Charming East London.

“Certainly not,” was Mr Stanley’s emphatic rejoinder. Proceeding to deal more particularly with the future possibilities of various parts of the Cape Colony, he alluded to his visit to East London, which he thought one of the healthiest places he had ever seen, characterising the country around as a most charming one. “I was more taken with the south-east coast,” said he, “than with any other part of South Africa. Probably it was due to the season, but everything was as green as in England. People looked healthy, and little children as rosy as they could be. I admired the magnificent groves of trees planted by colonists and the flourishing estates that were visible all the way until we got into the Karroo. The best part of the eastern province is perhaps as large as Scotland. I should say it was just as well adapted for white people as any part of England, and yet the population is so scant as compared with the vast acreage. It was in that part that the English families were settled, and made beautiful towns like Grahamstown and King Williamstown.”

“And at that time,” interpolated the interviewer, “they had to contend with natives, who are now subdued?”

“Yes,” said Mr Stanley, “that is a disadvantage that settlers nowadays would be exempted from.”

“Is there not an obstacle to your scheme, in the circumstance that people nowadays are not content to go abroad for a mere living? They demand something more than they can get at home—not perhaps a fortune, but at least the chances of amassing sufficient money to raise them to a position of comparative independence?”

How Farmers Make Profits.

“But there are different ways of making a fortune or of saving money,” replied Mr Stanley. “It can be done by agriculture as well as by mining. The farmer, however, must be content to look upon the farm as his home, and the capital and labour devoted to it as constantly increasing in value. The farm which he buys at 10 shillings an acre may become worth in a few years from 5 to 10 pounds an acre. There is his profit. He buys an estate say of 200 acres for 100 pounds, and in five or ten years’ time it may be worth 500 or 1,000 pounds. It depends upon the progress made in the general development of a country by the working of its mineral resources and by its commerce and trade. The greater the development of the country the greater will be the value of the farmer’s land, because more people are constantly coming who don’t care to be pioneers, but will buy a farm already developed. The pioneer then goes from farm to farm, and in this he makes his profit. People who went from New England to Ohio or Kentucky, for instance, developed farms which they sold at an enhanced price, afterwards removing to Kansas; after getting, perhaps, twenty-five times as much for their farms in Kansas as they had paid for them, they went next to Colorado, where their farms ultimately fetched twenty-five or fifty times as much as their original cost. Then they went on to Salt Lake, Mexico, Arizona, or other parts of America, and repeated the same process. That is the way a farmer makes his money in such countries.”

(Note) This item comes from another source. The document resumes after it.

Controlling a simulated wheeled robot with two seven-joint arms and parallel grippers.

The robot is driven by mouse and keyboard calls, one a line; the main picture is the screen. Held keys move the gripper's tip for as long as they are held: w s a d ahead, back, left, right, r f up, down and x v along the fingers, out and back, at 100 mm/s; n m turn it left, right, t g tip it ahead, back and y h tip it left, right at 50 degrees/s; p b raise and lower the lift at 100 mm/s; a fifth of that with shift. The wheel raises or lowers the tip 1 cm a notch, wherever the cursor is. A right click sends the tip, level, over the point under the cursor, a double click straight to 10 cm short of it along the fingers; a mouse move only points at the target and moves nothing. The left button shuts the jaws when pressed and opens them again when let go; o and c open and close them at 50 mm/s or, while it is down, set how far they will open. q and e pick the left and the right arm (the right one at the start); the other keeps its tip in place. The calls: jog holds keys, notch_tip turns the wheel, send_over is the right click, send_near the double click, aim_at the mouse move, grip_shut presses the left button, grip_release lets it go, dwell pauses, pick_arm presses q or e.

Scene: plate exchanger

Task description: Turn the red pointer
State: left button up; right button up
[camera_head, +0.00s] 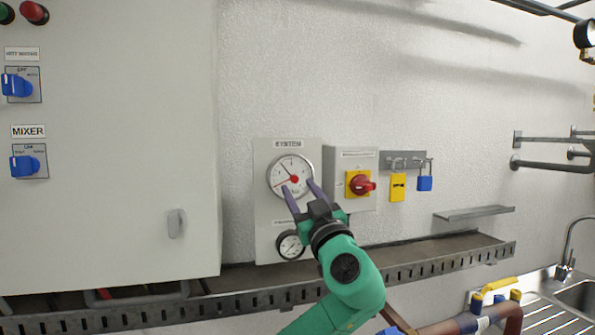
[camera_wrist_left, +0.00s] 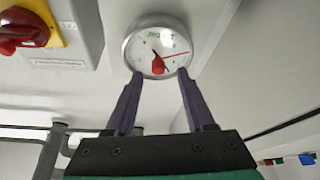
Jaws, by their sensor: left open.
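The round white gauge (camera_head: 284,168) is on a grey panel under a SYSTEM label. It also shows in the left wrist view (camera_wrist_left: 146,37). The red pointer shows as a red knob (camera_wrist_left: 158,66) at the dial's centre with a thin red line to its right; in the head view the red centre (camera_head: 295,179) is small. A black needle is also on the dial. My left gripper (camera_head: 298,187) is open in front of the gauge's lower part. In the wrist view its fingertips (camera_wrist_left: 160,75) stand either side of the red knob; contact cannot be told.
A smaller gauge (camera_head: 290,246) sits below, partly behind my left arm. A grey cabinet (camera_head: 120,200) stands left. A cable tray (camera_head: 250,298) runs below.

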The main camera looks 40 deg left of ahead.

Mr Stanley has already dealt at great length with the question of irrigation, which is so important in countries where the water supply is inconstant. In the course of his remarks with our representative he further elaborated this point, showing how the backwardness of agriculture in certain parts of South Africa, as well as in other comparatively new countries, is the fault of the people rather than of the countries.

“The other week,” said he, “I suggested the formation of a united South African waterworks company. There are hundreds of streams in Rhodesia and other parts of South Africa, and yet every casual tourist says the land is worth nothing for agriculture. That is what was said about Mildura, in Australia, until irrigation was started. The same system is necessary in South Africa, and a powerful irrigation company could distribute the water when available, and also conserve it for the dry seasons.”

“I daresay it is your opinion that little can be done in this direction by the isolated efforts of individuals?”